--- Information supplied ---

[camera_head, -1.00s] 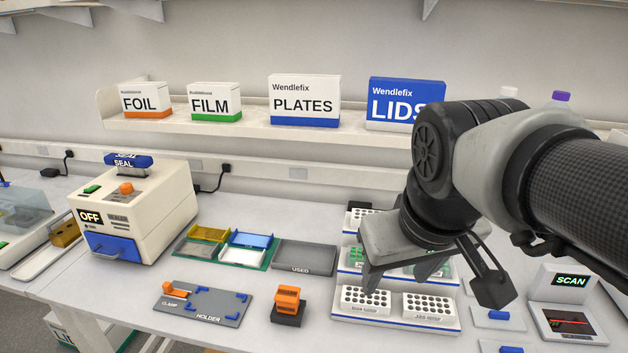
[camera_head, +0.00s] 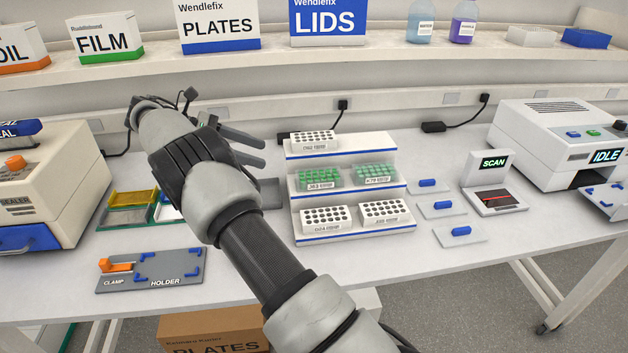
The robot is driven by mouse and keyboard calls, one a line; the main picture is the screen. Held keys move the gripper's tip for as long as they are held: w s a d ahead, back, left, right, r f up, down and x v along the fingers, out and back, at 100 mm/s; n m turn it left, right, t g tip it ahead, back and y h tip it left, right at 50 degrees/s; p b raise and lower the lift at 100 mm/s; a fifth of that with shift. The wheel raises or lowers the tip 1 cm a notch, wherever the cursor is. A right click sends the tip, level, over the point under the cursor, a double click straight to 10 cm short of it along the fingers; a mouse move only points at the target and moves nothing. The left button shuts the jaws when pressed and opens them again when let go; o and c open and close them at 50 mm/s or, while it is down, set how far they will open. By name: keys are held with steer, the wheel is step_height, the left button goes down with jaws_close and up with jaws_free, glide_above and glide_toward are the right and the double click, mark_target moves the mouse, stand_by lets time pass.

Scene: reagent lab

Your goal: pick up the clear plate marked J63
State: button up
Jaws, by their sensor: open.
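A white stepped rack (camera_head: 344,151) with blue edges holds several small plates. On its middle step, a clear plate with green wells (camera_head: 320,180) stands at the left, and a similar green plate (camera_head: 375,175) at the right. The left one's label looks like J63, but the print is too small to be sure. White plates with dark wells stand on the top step (camera_head: 313,140) and the bottom step (camera_head: 327,217). My gripper (camera_head: 263,152) is open and empty, its fingers pointing right, just left of the rack in the picture. Its height above the table is hard to judge.
My arm crosses the front, partly hiding the grey tray (camera_head: 271,193). Left are a holder board (camera_head: 155,270), coloured lids and a sealer (camera_head: 45,190). Right are small pads with blue pieces (camera_head: 436,208), a scanner (camera_head: 493,190) and an IDLE machine (camera_head: 560,140). A shelf (camera_head: 300,57) runs behind.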

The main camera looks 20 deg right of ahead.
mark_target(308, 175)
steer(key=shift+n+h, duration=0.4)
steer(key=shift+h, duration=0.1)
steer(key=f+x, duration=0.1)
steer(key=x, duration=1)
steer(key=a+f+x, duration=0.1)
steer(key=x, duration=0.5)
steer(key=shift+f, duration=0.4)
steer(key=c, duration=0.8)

---

■ **Required task**:
Make an exact copy of every line from the one with "Jaws, by their sensor: open." to the end of the data, with the first and last of those lines included.

■ **Response to the task**:
Jaws, by their sensor: open.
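A white stepped rack (camera_head: 344,151) with blue edges holds several small plates. On its middle step, a clear plate with green wells (camera_head: 320,180) stands at the left, and a similar green plate (camera_head: 375,175) at the right. The left one's label looks like J63, but the print is too small to be sure. White plates with dark wells stand on the top step (camera_head: 313,140) and the bottom step (camera_head: 327,217). My gripper (camera_head: 263,152) is open and empty, its fingers pointing right, just left of the rack in the picture. Its height above the table is hard to judge.
My arm crosses the front, partly hiding the grey tray (camera_head: 271,193). Left are a holder board (camera_head: 155,270), coloured lids and a sealer (camera_head: 45,190). Right are small pads with blue pieces (camera_head: 436,208), a scanner (camera_head: 493,190) and an IDLE machine (camera_head: 560,140). A shelf (camera_head: 300,57) runs behind.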

The main camera looks 20 deg right of ahead.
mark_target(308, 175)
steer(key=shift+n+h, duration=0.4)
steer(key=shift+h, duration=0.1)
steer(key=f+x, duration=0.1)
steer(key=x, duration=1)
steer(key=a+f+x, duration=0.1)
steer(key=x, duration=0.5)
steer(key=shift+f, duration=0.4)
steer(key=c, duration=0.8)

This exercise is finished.